Tidy data has one variable per column.
> fileUrl <- "https://d396qusza40orc.cloudfront.net/getdata%2Fdata%2Fss06hid.csv"
> download.file(fileUrl, destfile="./data/microdata.csv")
> microData <- read.table("./data/microdata.csv", sep=",", header=TRUE)
> microData$FES
Download the Excel spreadsheet on Natural Gas Aquisition Program here:
https://d396qusza40orc.cloudfront.net/getdata%2Fdata%2FDATA.gov_NGAP.xlsx
Read rows 18-23 and columns 7-15 into R and assign the result to a variable called:
dat
What is the value of:
sum(dat$Zip*dat$Ext,na.rm=T)
(original data source: http://catalog.data.gov/dataset/natural-gas-acquisition-program)
36534720
> fileUrl <- "https://d396qusza40orc.cloudfront.net/getdata%2Fdata%2FDATA.gov_NGAP.xlsx"
> download.file(fileUrl, destfile="./data/nga.xlsx", mode="wb")
> dateDownloaded <- date()
> library(xlsx)
> colIndex <- 7:15
> rowIndex <- 18:23
> dat <- read.xlsx("./data/nga.xlsx", sheetIndex=1, header=TRUE, colIndex=colIndex, rowIndex=rowIndex)
> sum(dat$Zip*dat$Ext,na.rm=T)
> [1] 36534720
Read the XML data on Baltimore restaurants from here:
https://d396qusza40orc.cloudfront.net/getdata%2Fdata%2Frestaurants.xml
How many restaurants have zipcode 21231?
127
>install.packages("XML", lib="/XML")
>library(XML)
> fileUrl <- "http://d396qusza40orc.cloudfront.net/getdata%2Fdata%2Frestaurants.xml"
> doc <- xmlTreeParse(fileUrl, useInternal=TRUE)
> rootNode <- xmlRoot(doc)
> sum(xpathSApply(rootNode, "//zipcode", xmlValue)==21231)
> [1] 127
The American Community Survey distributes downloadable data about United States communities.
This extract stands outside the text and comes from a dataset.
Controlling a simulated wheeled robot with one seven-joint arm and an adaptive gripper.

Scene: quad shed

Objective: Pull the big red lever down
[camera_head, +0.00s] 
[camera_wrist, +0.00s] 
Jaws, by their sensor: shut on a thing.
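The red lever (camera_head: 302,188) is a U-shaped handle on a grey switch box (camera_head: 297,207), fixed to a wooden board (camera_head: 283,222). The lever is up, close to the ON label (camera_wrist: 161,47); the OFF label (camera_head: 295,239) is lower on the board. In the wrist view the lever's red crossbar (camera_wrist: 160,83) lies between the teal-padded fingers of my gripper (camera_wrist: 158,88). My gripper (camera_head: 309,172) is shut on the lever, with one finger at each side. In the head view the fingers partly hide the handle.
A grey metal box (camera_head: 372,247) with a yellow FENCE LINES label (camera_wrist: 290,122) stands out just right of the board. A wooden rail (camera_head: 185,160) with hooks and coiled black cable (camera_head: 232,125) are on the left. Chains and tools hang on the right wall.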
Download the 2006 microdata survey about housing for the state of Idaho using download.file() from here:
https://d396qusza40orc.cloudfront.net/getdata%2Fdata%2Fss06pid.csv
using the fread() command load the data into an R object
DT
Which of the following is the fastest way to calculate the average value of the variable
pwgtp15
broken down by sex using the data.table package?
DT[,mean(pwgtp15),by=SEX]
> fileUrl <- "https://d396qusza40orc.cloudfront.net/getdata%2Fdata%2Fss06pid.csv"
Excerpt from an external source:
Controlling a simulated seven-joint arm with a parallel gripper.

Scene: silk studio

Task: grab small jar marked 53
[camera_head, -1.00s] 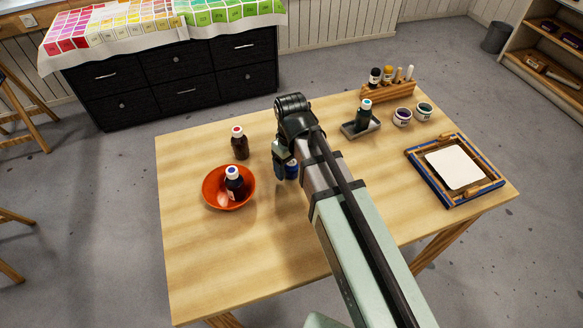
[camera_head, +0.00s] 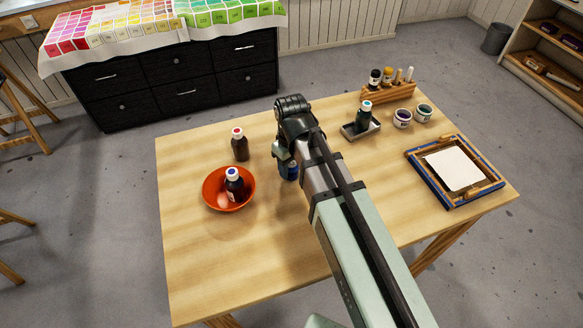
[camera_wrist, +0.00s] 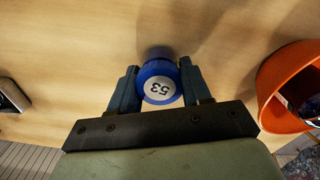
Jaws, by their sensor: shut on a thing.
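The small jar marked 53 has a blue lid with a white label, seen from above between my fingers in the wrist view (camera_wrist: 158,75). My gripper (camera_wrist: 160,88) is shut on this jar, one finger on each side of it. In the head view the blue jar (camera_head: 289,171) shows only in part beneath my gripper, the rest hidden by my arm. From these views I cannot tell whether the jar touches the table or is just above it.
An orange bowl (camera_head: 211,199) holding a dark bottle (camera_head: 235,188) is left of my gripper. A brown bottle (camera_head: 240,145) stands behind the bowl. A tray with a bottle (camera_head: 364,117), small jars (camera_head: 402,118) and a framed screen (camera_head: 455,170) are on the right. The front left table is clear.
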> download.file(fileUrl, destfile="./data/microdata3.csv", mode="wb")
> install.packages("data.table", repos="http://R-Forge.R-project.org")
> library(data.table)
> DT <- fread("./data/microdata3.csv")
> file.info("./data/microdata3.csv")$size
> system.time(DT[,mean(pwgtp15),by=SEX])
> system.time(mean(DT[DT$SEX==1,]$pwgtp15))+system.time(mean(DT[DT$SEX==2,]$pwgtp15))
> system.time(sapply(split(DT$pwgtp15,DT$SEX),mean))
> system.time(mean(DT$pwgtp15,by=DT$SEX))
> system.time(tapply(DT$pwgtp15,DT$SEX,mean))
> system.time(rowMeans(DT)[DT$SEX==1])+system.time(rowMeans(DT)[DT$SEX==2])